:: TASK STATEMENT ::
Pull out every line in the data that has the string "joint" in it.

:: EXTRACTED RECORDS ::
○ ○ ○ ○
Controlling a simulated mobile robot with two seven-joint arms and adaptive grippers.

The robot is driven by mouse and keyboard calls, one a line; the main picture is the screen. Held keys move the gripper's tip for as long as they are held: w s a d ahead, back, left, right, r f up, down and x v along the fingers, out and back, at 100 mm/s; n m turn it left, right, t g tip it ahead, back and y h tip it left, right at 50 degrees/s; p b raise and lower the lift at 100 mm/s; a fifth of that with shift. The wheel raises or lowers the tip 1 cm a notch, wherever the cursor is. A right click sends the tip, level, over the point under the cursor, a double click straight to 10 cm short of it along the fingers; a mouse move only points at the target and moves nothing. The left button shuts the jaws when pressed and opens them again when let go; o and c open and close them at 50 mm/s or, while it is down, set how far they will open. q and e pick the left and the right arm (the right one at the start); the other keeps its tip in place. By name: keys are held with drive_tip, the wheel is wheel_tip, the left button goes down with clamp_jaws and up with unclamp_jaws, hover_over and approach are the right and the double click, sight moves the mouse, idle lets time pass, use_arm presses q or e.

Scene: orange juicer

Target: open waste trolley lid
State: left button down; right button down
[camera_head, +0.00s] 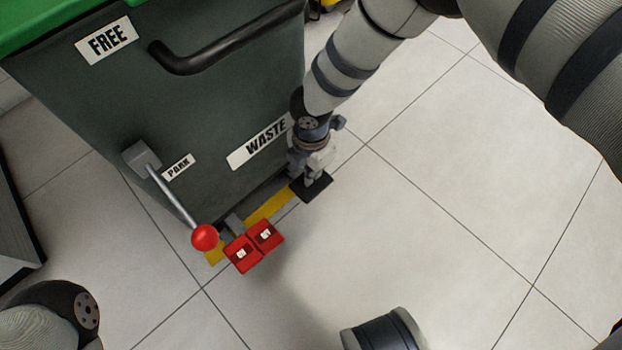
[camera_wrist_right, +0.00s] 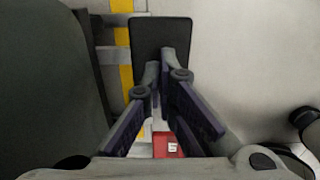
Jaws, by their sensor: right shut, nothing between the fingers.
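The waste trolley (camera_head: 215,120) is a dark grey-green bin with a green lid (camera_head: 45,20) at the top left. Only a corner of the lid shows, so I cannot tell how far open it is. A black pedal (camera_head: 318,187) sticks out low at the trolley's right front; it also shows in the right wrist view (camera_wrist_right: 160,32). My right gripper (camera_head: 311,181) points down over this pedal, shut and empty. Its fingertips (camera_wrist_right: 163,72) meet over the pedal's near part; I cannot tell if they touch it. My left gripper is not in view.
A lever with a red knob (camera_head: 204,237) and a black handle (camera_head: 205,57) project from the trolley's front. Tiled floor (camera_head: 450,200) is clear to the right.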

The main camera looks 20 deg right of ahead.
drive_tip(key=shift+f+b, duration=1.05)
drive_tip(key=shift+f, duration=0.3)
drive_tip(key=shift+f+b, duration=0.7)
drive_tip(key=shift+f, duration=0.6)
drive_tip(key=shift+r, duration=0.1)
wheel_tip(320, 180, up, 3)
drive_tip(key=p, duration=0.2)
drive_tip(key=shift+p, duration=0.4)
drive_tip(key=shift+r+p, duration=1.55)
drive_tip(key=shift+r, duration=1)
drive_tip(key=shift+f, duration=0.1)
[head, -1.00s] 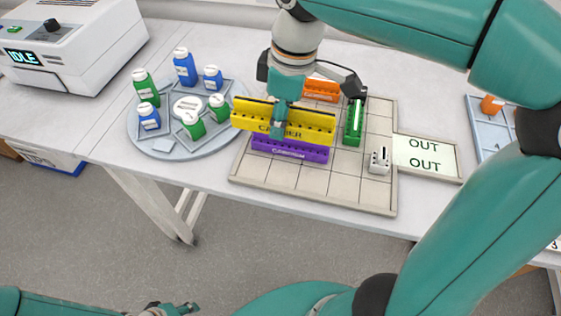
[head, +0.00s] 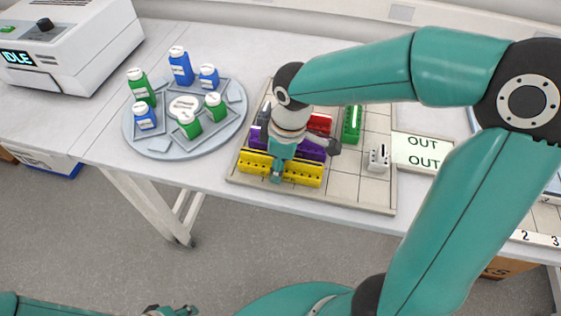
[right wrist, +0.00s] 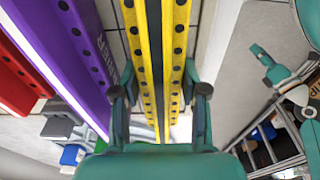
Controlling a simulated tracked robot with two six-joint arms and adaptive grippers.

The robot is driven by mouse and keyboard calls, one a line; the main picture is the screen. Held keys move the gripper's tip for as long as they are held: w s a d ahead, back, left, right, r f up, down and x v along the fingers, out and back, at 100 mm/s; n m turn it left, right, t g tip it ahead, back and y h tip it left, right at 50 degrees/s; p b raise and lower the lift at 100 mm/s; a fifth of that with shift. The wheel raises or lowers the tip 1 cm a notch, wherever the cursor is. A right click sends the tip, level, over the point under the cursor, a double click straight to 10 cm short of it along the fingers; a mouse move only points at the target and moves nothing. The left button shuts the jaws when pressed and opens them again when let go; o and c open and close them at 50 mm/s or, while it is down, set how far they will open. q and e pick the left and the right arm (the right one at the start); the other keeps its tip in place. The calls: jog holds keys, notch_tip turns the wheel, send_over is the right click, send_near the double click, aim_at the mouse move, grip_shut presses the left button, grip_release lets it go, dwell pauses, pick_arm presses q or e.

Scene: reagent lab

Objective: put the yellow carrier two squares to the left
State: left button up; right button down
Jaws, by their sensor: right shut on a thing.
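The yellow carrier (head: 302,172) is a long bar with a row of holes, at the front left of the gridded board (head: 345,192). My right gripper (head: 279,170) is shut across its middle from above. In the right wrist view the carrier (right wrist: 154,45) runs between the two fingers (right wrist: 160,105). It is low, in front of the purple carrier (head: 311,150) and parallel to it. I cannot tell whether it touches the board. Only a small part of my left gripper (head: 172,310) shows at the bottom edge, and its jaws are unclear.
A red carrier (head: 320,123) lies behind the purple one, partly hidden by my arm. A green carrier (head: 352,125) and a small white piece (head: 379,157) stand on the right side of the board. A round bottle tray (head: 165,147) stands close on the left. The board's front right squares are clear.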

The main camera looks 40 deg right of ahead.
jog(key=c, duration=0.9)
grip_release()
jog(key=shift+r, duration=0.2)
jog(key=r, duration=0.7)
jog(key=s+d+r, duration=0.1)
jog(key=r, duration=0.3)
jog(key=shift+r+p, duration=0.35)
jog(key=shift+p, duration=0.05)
○ ○ ○ ○
:: FULL RESPONSE ::
Controlling a simulated mobile robot with two seven-joint arms and adaptive grippers.
Controlling a simulated tracked robot with two six-joint arms and adaptive grippers.

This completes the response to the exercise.